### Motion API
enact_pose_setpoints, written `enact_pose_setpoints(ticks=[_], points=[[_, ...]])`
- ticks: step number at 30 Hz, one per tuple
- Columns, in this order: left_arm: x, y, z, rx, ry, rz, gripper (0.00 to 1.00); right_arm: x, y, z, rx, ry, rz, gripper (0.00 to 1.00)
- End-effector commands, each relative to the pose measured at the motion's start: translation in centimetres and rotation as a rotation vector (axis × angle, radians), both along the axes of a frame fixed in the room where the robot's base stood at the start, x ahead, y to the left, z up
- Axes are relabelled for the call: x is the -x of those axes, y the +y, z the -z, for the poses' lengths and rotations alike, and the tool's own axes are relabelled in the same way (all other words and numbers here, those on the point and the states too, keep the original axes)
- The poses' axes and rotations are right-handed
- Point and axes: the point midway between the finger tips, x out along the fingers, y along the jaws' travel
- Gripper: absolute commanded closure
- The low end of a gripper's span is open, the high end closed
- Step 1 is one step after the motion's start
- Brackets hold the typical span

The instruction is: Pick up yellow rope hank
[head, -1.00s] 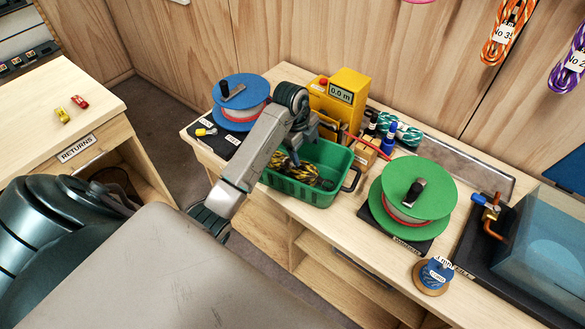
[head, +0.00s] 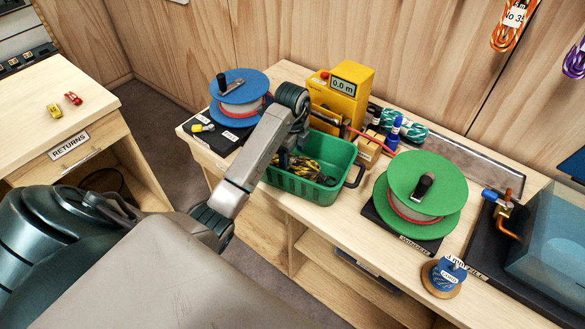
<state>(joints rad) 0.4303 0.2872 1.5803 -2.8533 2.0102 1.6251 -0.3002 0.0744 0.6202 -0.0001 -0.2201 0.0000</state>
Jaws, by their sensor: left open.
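The yellow rope hank (head: 318,170), with black marks, lies in the green basket (head: 312,190) on the workbench. My left arm reaches over the basket's left part and hides some of the hank. My left gripper (head: 285,160) is open at the hank's left end, low inside the basket, mostly hidden behind my forearm. I cannot tell whether the fingers touch the rope. My right gripper is not in view.
A yellow length counter (head: 338,95) stands behind the basket and a blue reel (head: 240,85) behind left. A green reel (head: 428,180) stands to the right, with a teal rope hank (head: 405,127) behind. Toy-like red and yellow pieces lie on the returns cabinet (head: 30,130).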

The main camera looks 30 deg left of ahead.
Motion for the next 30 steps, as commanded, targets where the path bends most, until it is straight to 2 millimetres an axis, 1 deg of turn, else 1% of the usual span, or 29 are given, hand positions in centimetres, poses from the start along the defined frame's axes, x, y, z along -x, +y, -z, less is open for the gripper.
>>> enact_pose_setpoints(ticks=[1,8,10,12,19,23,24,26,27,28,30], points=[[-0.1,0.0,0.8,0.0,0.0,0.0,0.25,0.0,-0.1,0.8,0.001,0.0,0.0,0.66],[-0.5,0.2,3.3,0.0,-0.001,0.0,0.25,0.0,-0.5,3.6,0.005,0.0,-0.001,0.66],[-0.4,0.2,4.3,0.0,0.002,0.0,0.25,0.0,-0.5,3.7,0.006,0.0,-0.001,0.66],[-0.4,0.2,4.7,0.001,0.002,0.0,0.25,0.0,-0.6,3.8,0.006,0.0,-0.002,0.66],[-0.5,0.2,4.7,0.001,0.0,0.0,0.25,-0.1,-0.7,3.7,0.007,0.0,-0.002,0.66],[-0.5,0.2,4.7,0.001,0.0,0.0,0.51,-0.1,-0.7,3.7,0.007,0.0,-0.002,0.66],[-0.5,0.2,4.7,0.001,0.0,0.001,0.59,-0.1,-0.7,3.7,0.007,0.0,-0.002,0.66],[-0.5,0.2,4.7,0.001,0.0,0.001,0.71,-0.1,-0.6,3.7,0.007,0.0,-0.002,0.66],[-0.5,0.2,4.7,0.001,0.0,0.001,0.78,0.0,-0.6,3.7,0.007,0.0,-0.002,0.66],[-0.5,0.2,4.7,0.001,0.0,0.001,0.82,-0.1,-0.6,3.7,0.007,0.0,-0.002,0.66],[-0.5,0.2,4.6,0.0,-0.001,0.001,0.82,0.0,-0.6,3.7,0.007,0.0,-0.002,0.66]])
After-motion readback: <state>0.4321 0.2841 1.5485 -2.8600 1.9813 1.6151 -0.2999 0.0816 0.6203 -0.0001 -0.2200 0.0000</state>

++++++++++

EXERCISE OBJECTIVE: Without the pictures, copy the material exactly as given.

FINAL RESULT:
### Motion API
enact_pose_setpoints, written `enact_pose_setpoints(ticks=[_], points=[[_, ...]])`
- ticks: step number at 30 Hz, one per tuple
- Columns, in this order: left_arm: x, y, z, rx, ry, rz, gripper (0.00 to 1.00); right_arm: x, y, z, rx, ry, rz, gripper (0.00 to 1.00)
- End-effector commands, each relative to the pose measured at the motion's start: translation in centimetres and rotation as a rotation vector (axis × angle, radians), both along the axes of a frame fixed in the room where the robot's base stood at the start, x ahead, y to the left, z up
- Axes are relabelled for the call: x is the -x of those axes, y the +y, z the -z, for the poses' lengths and rotations alike, and the tool's own axes are relabelled in the same way (all other words and numbers here, those on the point and the states too, keep the original axes)
- The poses' axes and rotations are right-handed
- Point and axes: the point midway between the finger tips, x out along the fingers, y along the jaws' travel
- Gripper: absolute commanded closure
- The low end of a gripper's span is open, the high end closed
- Step 1 is one step after the motion's start
- Brackets hold the typical span

The instruction is: Pick up yellow rope hank
[head, -1.00s] 
[head, +0.00s] 
<state>(joints rad) 0.4303 0.2872 1.5803 -2.8533 2.0102 1.6251 -0.3002 0.0744 0.6202 -0.0001 -0.2201 0.0000</state>
Jaws, by their sensor: left open.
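The yellow rope hank (head: 318,170), with black marks, lies in the green basket (head: 312,190) on the workbench. My left arm reaches over the basket's left part and hides some of the hank. My left gripper (head: 285,160) is open at the hank's left end, low inside the basket, mostly hidden behind my forearm. I cannot tell whether the fingers touch the rope. My right gripper is not in view.
A yellow length counter (head: 338,95) stands behind the basket and a blue reel (head: 240,85) behind left. A green reel (head: 428,180) stands to the right, with a teal rope hank (head: 405,127) behind. Toy-like red and yellow pieces lie on the returns cabinet (head: 30,130).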

The main camera looks 30 deg left of ahead.
Motion for the next 30 steps, as commanded, targets where the path bends most, until it is straight to 2 millimetres an axis, 1 deg of turn, else 1% of the usual span, or 29 are given, hand positions in centimetres, poses from the start along the defined frame's axes, x, y, z along -x, +y, -z, less is open for the gripper.
>>> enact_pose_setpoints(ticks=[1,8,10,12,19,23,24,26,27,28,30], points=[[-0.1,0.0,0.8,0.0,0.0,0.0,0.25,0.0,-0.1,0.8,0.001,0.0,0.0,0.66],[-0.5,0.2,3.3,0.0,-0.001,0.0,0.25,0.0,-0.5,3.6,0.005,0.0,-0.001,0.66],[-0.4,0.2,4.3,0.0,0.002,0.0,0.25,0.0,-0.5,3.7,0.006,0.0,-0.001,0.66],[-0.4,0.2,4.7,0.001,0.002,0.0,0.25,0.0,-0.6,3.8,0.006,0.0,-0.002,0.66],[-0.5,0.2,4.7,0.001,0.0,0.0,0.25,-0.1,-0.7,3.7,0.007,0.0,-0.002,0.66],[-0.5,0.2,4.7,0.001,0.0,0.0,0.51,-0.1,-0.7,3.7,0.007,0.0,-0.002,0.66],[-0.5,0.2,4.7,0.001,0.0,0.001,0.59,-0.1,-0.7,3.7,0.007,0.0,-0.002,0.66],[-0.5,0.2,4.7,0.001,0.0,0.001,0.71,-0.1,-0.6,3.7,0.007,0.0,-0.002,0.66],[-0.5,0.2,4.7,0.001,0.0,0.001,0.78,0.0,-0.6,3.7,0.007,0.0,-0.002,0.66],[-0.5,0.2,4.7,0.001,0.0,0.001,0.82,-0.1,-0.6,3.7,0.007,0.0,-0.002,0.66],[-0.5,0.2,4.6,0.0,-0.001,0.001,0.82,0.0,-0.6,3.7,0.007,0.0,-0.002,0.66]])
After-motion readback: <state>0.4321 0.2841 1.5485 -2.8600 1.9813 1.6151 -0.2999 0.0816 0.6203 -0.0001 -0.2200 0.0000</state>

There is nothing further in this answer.